What the task asks
Report every line in the listing that contains the string "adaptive".

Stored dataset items
________________

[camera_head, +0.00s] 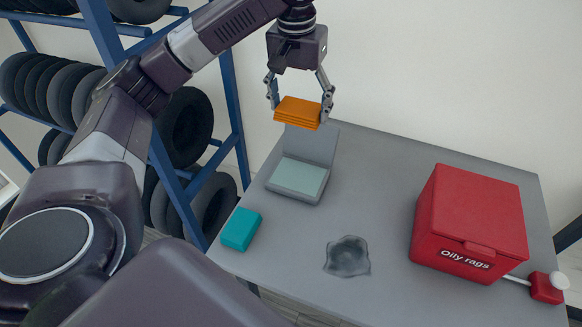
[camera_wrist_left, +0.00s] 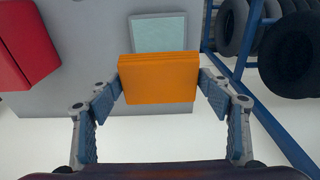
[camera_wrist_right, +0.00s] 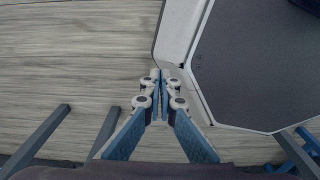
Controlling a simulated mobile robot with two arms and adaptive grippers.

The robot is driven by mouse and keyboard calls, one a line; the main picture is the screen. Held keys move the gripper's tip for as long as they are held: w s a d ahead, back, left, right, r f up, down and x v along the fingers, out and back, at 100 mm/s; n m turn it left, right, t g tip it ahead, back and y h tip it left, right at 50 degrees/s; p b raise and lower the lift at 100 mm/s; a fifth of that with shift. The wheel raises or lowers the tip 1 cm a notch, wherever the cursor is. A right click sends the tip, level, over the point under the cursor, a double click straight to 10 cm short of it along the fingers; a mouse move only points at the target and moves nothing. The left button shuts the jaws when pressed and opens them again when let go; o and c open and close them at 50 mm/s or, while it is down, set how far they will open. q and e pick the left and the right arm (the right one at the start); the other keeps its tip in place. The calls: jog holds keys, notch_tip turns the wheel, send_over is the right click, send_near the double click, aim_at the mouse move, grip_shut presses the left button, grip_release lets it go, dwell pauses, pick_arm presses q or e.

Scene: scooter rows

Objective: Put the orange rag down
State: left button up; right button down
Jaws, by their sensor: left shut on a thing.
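The orange rag (camera_head: 298,112) is a folded, layered block. My left gripper (camera_head: 300,103) is shut on it and holds it in the air above the back left of the grey table (camera_head: 390,165). In the left wrist view the rag (camera_wrist_left: 158,80) sits between the two fingers (camera_wrist_left: 158,85). My right gripper (camera_wrist_right: 161,78) shows only in its own wrist view. Its fingertips are together with nothing between them, over the floor beside a dark panel.
A teal block (camera_head: 241,229) lies at the left edge, a grey puddle-like patch (camera_head: 347,257) near the front. A red bin labelled "Oily rags" (camera_head: 470,215) stands right, with a red pedal (camera_head: 546,287). Tyre racks (camera_head: 235,110) stand left.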

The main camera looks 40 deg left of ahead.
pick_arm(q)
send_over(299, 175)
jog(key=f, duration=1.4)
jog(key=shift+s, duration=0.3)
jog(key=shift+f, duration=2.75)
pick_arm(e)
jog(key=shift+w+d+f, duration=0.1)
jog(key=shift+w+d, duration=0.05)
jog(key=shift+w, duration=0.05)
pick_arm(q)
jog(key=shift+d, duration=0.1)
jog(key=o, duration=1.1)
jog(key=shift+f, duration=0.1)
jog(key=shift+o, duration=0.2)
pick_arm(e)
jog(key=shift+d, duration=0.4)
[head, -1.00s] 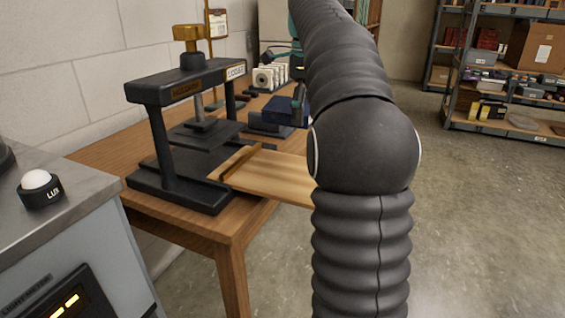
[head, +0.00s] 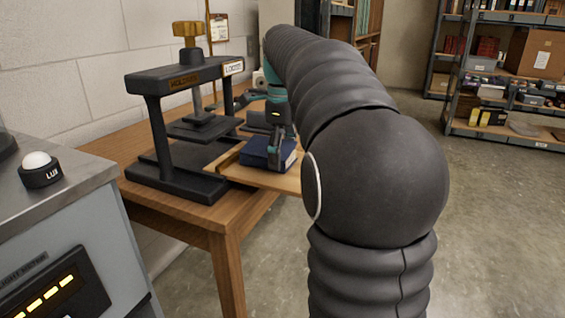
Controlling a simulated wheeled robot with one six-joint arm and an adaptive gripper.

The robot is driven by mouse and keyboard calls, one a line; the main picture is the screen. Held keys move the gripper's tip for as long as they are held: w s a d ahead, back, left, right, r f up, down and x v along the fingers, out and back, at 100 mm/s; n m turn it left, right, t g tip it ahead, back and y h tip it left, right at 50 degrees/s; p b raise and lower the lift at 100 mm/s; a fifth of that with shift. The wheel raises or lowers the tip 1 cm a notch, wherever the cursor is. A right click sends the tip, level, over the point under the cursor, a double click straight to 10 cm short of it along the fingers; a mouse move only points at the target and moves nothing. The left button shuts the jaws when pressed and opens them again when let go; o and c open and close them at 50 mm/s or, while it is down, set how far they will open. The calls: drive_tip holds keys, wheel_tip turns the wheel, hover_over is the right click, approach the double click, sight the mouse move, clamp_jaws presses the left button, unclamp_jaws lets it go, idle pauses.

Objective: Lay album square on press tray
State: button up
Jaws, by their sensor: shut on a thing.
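The album (head: 260,153) is a dark blue book with pale page edges. It is over the wooden press tray (head: 228,170), near its raised left strip. I cannot tell whether its underside touches the tray or how square it lies. My gripper (head: 274,155), teal and dark grey, is shut on the album; a dark finger shows against it, and the far side of the grip is hidden. The tray juts out to the right from the black press (head: 180,186). My arm hides the tray's right end.
The press has a brass knob (head: 188,30), two posts and a raised plate (head: 202,127). It stands on a wooden table (head: 206,216). A grey cabinet with a white-domed lux meter (head: 39,168) is at the left. Loaded shelves (head: 500,70) stand at the back right.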

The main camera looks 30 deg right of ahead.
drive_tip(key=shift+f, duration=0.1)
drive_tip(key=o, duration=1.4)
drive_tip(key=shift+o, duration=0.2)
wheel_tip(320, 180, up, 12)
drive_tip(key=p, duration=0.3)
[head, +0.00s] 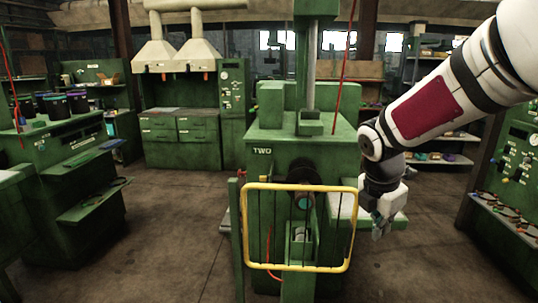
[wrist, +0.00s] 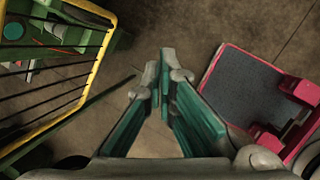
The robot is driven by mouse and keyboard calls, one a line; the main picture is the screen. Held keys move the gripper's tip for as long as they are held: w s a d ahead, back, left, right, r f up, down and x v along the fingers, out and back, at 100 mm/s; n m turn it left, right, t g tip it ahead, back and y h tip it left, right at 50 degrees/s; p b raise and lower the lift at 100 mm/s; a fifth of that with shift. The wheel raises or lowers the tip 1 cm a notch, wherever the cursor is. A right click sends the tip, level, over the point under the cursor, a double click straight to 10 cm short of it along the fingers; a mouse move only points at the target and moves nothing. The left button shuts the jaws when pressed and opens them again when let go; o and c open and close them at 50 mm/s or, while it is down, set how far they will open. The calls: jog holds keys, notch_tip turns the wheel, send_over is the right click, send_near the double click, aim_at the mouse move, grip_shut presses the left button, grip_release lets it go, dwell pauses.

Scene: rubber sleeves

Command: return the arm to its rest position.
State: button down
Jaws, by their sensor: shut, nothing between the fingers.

________________

Expected output
Controlling a simulated mobile robot with two arms and adaptive grippers.
Controlling a simulated wheeled robot with one six-joint arm and an adaptive gripper.

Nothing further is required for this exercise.